» DATA IN THIS EXERCISE:
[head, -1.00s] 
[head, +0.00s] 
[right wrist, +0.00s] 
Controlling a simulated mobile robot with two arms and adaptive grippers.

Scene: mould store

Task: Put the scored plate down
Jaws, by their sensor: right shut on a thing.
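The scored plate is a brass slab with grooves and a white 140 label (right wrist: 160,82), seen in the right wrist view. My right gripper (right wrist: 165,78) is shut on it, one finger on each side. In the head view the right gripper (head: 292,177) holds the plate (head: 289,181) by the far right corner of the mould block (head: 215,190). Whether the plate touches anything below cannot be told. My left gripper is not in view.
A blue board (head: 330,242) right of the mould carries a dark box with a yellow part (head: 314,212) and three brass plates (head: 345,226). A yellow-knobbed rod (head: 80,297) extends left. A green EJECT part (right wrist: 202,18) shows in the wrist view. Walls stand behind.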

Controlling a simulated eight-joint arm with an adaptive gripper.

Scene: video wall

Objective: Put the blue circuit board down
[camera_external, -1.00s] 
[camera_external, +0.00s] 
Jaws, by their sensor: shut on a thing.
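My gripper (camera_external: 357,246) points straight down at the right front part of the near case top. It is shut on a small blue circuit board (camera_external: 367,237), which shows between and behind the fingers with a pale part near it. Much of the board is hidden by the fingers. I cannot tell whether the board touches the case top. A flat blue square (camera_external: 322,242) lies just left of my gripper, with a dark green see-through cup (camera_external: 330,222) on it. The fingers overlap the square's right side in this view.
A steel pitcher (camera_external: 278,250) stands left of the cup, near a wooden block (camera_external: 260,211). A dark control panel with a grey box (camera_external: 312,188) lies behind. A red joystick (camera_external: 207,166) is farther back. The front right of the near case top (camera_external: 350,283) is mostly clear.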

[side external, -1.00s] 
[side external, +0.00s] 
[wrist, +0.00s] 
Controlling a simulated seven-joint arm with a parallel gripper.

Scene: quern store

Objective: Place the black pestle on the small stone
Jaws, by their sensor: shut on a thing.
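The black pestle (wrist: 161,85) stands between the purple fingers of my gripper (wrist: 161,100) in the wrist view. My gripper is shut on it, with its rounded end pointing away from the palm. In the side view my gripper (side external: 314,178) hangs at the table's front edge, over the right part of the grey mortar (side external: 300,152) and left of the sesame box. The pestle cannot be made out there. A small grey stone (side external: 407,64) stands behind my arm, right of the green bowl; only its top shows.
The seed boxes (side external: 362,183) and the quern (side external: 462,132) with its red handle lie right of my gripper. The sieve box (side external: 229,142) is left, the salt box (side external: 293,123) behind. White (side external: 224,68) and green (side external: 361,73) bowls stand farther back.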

» JOB:
Return all lines containing "Controlling".

» SOLVED EXERCISE:
Controlling a simulated mobile robot with two arms and adaptive grippers.
Controlling a simulated eight-joint arm with an adaptive gripper.
Controlling a simulated seven-joint arm with a parallel gripper.

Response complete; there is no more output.